SO2 is a highly reactive gas often linked to a number of respiratory system problems. People with asthma, children and the elderly are especially vulnerable to the effects of SO2. The largest sources of SO2 emissions are from fossil fuel combustion at power plants and other industrial facilities. The EPA established standards for SO2 emissions in 1971, and reviewed those standards in 1996, but chose not to revise the standards at that time.

Section 109(a) of the Federal Clean Air Act [CAA] directs the EPA Administrator to promulgate “primary” and “secondary” National Ambient Air Quality Standards [NAAQS] for pollutants for which air quality standards have been issued.

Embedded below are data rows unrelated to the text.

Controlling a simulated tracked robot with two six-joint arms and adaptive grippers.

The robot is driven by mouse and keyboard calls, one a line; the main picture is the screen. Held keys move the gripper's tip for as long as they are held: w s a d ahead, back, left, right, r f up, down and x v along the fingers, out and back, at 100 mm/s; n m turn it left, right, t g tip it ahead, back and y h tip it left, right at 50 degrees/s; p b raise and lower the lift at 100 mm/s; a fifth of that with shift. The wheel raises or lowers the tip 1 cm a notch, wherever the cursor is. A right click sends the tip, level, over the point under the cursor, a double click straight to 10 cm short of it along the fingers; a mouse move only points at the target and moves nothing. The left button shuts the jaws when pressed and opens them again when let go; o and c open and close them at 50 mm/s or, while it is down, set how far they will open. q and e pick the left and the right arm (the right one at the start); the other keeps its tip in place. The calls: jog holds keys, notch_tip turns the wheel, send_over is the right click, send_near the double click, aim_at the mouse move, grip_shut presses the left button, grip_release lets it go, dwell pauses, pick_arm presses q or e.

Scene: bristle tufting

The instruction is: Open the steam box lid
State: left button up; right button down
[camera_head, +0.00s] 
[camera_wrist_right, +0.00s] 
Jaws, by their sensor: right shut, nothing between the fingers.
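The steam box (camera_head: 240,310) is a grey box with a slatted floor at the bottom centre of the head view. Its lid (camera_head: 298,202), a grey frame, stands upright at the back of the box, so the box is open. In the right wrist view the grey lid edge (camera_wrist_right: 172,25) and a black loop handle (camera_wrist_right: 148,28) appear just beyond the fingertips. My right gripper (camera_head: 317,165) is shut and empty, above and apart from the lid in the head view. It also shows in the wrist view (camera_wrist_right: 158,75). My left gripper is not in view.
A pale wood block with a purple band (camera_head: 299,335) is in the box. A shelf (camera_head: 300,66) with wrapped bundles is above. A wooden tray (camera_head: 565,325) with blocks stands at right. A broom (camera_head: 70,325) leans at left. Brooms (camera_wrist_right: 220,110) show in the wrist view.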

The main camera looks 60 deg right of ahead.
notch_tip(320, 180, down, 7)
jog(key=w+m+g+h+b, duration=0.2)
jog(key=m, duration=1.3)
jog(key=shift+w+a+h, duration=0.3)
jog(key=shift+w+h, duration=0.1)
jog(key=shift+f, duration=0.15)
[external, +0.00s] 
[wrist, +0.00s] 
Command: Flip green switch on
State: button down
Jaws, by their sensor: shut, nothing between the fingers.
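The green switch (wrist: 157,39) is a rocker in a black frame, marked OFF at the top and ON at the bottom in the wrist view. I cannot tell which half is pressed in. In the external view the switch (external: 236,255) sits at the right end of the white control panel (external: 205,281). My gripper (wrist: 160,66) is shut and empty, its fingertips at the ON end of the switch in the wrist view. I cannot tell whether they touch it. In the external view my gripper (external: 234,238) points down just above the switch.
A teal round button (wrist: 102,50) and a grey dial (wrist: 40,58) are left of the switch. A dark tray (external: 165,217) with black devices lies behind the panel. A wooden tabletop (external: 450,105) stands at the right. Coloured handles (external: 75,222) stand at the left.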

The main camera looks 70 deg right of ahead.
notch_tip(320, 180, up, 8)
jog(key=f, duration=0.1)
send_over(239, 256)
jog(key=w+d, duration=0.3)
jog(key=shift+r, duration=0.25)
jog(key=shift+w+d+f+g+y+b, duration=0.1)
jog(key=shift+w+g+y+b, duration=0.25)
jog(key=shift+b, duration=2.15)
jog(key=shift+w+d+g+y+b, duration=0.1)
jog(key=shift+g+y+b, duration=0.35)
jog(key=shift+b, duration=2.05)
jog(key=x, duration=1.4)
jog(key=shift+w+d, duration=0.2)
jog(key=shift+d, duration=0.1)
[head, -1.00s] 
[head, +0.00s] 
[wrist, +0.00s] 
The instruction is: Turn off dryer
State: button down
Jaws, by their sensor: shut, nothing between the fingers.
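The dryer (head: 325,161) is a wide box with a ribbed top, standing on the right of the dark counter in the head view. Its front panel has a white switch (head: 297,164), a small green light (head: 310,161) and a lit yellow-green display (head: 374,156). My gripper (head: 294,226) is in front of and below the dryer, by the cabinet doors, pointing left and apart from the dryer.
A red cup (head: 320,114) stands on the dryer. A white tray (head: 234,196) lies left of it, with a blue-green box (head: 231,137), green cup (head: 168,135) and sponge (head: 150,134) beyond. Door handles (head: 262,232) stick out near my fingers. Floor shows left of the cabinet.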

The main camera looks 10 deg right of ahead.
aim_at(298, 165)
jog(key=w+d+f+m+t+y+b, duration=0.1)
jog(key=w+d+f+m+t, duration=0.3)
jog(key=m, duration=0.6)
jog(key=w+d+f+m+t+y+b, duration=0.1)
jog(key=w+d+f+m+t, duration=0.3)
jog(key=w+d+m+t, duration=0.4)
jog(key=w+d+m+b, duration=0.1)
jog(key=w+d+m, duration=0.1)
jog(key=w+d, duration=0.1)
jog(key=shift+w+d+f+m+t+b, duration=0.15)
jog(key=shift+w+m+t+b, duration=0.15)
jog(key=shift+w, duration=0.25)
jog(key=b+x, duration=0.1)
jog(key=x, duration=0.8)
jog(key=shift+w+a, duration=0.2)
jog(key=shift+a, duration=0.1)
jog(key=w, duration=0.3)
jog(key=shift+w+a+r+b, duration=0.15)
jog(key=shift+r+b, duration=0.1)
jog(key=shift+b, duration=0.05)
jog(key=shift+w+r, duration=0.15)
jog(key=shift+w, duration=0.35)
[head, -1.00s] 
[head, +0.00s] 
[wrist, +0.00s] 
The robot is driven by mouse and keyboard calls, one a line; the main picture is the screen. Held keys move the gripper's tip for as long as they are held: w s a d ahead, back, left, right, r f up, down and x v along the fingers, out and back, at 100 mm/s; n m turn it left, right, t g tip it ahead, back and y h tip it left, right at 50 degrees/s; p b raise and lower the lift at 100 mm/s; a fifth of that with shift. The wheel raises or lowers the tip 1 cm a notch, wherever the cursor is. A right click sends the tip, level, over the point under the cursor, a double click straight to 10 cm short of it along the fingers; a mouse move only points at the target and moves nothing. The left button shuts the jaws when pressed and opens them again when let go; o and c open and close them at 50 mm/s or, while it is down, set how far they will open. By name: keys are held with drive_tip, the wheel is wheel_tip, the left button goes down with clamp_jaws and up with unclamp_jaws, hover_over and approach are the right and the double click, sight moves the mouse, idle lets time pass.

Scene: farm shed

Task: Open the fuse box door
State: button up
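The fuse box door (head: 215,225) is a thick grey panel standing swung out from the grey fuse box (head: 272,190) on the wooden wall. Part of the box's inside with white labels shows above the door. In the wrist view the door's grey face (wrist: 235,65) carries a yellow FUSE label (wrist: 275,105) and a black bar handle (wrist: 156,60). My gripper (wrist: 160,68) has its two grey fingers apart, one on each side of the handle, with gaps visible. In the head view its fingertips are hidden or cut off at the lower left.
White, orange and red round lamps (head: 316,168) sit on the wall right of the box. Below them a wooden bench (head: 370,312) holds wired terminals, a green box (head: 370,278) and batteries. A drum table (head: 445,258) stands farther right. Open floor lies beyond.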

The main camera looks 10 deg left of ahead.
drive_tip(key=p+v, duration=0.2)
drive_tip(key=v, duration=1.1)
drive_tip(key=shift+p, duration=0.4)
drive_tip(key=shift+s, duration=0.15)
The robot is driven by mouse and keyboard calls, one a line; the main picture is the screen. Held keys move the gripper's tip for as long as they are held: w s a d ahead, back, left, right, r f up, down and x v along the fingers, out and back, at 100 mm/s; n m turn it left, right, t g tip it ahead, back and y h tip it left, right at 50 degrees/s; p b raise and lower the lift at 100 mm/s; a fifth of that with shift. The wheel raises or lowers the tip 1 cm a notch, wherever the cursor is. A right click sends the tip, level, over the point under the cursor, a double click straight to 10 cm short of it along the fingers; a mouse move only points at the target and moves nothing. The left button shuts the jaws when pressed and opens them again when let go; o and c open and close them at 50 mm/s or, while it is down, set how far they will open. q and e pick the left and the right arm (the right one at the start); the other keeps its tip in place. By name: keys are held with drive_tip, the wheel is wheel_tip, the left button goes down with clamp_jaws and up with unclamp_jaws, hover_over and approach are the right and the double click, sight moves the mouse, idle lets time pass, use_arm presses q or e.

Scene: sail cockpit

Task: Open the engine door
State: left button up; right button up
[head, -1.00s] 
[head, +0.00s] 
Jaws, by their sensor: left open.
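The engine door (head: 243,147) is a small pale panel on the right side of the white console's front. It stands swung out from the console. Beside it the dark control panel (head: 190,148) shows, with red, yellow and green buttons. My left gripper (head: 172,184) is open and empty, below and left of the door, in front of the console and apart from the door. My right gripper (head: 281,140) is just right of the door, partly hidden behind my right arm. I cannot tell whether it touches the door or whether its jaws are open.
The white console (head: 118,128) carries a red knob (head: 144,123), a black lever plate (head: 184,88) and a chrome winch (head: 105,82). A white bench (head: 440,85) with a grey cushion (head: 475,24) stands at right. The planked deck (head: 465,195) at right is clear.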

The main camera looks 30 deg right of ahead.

One such pollutant is oxides of sulfur, as measured by SO2. Primary standards are aimed at protecting public health. Secondary standards are aimed at protecting public welfare, including the environment. The final rule addresses only SO2 primary standards. The EPA will address SO2 secondary standards as part of a separate review to be completed in 2012.

Under the new rule, allowable SO2 levels will be reduced from the current 140 parts per billion [ppb] averaged over 24 hours to 75 ppb measured hourly. The rule requires that monitors be placed where SO2 emissions impact populated areas, and new monitors must begin operating no later than January 1, 2013. The lower SO2 emissions level is designed to protect against short-term exposures ranging from five minutes to 24 hours because, according to the EPA, the science indicates that short-term exposures are of greatest concern. The EPA estimates that the new standards will prevent from 2,300 to 5,900 premature deaths and 54,000 asthma attacks a year, and reduce health care costs by an estimated $13 billion to $33 billion annually.

The new rule will go into effect 60 days after publication in the Federal Register. States will have until June, 2011 to submit implementation plans to the EPA for approval. The final rule is available at www.epa.gov/air/sulfurdioxide/.